→ **Directions**: Give only the number of lines in the records below that contain the word "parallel".

(Robot control records)
►

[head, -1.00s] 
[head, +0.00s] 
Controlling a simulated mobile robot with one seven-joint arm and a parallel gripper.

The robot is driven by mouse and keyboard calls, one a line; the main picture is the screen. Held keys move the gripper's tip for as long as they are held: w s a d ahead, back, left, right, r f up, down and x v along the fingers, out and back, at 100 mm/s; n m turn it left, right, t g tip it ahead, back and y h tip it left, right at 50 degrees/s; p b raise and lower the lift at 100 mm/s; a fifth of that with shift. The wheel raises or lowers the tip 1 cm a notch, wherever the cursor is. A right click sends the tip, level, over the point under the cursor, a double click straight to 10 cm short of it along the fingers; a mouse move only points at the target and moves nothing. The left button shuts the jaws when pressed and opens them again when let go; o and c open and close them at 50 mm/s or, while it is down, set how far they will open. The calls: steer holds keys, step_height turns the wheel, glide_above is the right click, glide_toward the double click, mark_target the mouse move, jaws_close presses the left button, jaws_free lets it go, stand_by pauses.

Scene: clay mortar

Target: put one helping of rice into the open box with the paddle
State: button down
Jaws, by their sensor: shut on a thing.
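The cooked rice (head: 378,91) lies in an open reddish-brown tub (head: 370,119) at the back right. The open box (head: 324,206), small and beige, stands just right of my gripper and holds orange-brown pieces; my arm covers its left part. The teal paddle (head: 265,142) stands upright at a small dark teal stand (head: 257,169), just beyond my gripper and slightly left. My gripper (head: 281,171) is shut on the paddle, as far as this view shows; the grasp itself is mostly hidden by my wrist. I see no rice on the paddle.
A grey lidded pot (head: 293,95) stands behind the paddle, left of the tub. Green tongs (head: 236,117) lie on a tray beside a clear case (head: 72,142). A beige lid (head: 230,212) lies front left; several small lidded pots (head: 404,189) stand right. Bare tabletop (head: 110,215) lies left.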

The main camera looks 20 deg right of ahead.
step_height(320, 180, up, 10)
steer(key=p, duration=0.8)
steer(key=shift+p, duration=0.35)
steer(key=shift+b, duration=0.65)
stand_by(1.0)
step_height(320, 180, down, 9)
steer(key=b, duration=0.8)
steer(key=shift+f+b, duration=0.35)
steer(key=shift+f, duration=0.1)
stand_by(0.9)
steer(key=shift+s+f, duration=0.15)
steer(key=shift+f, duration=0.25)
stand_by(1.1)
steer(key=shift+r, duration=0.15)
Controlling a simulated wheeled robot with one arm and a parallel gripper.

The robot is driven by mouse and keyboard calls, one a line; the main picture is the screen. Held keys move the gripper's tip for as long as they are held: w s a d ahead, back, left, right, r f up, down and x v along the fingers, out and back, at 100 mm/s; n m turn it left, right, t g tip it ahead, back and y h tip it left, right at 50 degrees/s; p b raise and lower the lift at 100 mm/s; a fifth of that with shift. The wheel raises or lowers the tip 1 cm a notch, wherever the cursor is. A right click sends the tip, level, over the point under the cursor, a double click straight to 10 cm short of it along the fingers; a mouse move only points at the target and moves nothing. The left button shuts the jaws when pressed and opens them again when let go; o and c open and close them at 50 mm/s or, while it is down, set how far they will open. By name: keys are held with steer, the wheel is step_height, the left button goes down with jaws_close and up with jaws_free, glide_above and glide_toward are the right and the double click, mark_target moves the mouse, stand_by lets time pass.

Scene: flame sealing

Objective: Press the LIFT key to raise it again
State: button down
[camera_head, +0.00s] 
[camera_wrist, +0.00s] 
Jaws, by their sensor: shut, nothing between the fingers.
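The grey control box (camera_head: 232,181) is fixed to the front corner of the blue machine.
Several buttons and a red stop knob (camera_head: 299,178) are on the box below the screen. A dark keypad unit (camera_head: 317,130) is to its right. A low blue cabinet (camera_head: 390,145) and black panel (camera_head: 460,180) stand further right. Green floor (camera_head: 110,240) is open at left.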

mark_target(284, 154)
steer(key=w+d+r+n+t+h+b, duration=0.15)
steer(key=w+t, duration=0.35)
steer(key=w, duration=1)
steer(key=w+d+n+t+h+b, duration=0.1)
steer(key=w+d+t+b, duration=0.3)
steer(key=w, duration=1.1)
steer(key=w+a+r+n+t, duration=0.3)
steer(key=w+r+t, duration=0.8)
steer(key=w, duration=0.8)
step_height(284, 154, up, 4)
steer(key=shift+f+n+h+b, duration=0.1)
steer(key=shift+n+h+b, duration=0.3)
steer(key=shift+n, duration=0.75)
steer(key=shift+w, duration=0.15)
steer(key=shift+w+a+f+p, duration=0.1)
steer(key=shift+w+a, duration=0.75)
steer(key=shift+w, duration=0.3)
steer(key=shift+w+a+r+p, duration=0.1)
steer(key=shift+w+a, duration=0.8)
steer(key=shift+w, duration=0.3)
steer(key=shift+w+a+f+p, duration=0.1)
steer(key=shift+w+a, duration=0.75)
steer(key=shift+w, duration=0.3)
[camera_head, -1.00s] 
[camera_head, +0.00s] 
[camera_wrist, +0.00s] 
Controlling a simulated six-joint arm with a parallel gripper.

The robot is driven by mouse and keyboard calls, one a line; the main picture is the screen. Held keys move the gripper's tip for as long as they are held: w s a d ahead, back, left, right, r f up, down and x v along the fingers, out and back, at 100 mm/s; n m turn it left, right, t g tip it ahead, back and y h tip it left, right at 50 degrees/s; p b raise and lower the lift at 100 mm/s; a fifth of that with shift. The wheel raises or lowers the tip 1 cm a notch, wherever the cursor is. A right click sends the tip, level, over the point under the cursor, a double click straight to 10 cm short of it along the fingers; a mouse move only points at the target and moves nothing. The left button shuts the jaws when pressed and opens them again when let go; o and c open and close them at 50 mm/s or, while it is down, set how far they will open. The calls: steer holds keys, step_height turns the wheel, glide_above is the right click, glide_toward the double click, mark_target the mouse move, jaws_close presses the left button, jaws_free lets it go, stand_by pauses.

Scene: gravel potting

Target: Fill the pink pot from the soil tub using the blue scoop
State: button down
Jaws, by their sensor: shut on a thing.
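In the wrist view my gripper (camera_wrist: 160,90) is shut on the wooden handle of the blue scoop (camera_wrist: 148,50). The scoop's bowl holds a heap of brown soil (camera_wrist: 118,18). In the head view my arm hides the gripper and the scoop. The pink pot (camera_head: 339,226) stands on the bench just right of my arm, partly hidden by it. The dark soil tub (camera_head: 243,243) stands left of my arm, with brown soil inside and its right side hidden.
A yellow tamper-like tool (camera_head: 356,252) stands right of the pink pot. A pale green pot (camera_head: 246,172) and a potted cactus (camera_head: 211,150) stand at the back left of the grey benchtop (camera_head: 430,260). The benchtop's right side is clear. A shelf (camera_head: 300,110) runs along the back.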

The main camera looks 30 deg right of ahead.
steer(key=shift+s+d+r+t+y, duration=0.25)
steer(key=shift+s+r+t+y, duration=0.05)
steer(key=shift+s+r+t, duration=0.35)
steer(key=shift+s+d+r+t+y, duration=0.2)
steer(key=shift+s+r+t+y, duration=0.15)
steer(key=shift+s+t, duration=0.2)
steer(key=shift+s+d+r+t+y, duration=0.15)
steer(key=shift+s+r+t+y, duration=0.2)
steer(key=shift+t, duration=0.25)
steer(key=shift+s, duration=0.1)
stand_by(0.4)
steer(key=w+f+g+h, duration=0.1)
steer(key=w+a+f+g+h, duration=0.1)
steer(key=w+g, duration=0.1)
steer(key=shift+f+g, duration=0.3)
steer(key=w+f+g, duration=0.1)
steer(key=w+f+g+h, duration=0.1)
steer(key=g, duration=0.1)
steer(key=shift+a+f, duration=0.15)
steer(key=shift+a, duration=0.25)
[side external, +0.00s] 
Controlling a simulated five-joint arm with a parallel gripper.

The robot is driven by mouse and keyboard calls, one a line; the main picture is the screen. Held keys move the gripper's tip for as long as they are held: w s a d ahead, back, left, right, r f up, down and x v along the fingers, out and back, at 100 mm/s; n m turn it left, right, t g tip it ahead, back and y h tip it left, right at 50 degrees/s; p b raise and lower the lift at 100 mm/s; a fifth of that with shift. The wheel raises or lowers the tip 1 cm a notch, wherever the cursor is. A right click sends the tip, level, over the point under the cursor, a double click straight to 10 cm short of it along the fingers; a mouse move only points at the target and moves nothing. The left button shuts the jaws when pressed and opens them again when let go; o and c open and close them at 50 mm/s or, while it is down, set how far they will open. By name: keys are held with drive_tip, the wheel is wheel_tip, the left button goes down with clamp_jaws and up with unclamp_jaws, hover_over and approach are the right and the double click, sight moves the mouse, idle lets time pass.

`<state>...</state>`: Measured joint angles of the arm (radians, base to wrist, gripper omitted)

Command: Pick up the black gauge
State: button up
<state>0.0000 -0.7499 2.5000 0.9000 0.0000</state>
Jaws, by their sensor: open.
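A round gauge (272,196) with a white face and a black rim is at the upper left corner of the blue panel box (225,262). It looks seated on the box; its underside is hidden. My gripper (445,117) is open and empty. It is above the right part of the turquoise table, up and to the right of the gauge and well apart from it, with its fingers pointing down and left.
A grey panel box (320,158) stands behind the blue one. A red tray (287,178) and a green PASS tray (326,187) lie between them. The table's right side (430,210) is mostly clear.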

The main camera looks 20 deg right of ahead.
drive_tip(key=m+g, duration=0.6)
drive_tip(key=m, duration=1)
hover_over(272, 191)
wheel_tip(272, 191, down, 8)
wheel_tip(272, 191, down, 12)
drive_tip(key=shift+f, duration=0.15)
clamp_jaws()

◄

→ **Response to the exercise**: 4